--- EXERCISE GOAL ---
Begin at the line that contains "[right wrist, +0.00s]", stop after the line that contains "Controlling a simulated", and reproduce only that span, unaltered.
=== INFORMATION PROVIDED ===
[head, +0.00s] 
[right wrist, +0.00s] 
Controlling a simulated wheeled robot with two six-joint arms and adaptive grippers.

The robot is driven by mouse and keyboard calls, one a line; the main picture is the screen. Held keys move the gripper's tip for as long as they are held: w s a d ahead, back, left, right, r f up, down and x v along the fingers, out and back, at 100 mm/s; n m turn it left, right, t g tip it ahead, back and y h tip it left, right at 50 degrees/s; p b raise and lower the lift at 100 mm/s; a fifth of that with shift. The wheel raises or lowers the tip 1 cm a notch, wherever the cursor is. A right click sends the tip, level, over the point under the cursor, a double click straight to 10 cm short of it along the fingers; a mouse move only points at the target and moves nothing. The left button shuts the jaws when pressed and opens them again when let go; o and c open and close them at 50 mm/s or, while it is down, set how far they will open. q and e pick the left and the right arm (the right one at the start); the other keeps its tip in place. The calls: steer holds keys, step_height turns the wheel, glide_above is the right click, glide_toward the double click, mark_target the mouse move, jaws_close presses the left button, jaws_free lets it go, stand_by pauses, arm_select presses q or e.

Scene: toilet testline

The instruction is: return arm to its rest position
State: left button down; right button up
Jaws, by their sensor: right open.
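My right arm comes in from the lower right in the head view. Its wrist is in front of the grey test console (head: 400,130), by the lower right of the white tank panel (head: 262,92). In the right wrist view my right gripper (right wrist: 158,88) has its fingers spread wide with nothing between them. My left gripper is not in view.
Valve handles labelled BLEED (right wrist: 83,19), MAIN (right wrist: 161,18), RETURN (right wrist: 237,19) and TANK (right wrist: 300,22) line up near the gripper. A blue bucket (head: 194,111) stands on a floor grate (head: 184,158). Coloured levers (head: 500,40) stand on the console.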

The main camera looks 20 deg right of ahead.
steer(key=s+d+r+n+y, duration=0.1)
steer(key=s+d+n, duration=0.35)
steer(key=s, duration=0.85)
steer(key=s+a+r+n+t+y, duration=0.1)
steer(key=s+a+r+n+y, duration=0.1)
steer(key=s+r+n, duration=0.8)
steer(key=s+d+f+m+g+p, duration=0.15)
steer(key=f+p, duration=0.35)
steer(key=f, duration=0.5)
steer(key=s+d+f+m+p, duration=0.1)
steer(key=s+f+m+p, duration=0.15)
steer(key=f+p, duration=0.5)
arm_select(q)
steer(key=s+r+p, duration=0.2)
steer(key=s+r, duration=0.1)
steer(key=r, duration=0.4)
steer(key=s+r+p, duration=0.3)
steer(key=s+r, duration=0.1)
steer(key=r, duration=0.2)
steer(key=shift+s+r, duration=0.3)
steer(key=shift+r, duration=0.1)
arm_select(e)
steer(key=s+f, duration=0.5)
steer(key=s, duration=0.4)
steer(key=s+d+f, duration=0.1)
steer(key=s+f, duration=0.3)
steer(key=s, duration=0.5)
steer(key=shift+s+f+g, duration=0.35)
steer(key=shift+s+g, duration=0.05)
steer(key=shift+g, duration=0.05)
===
--- OUTPUT FOR THIS EXERCISE ---
[right wrist, +0.00s] 
Controlling a simulated wheeled robot with two six-joint arms and adaptive grippers.

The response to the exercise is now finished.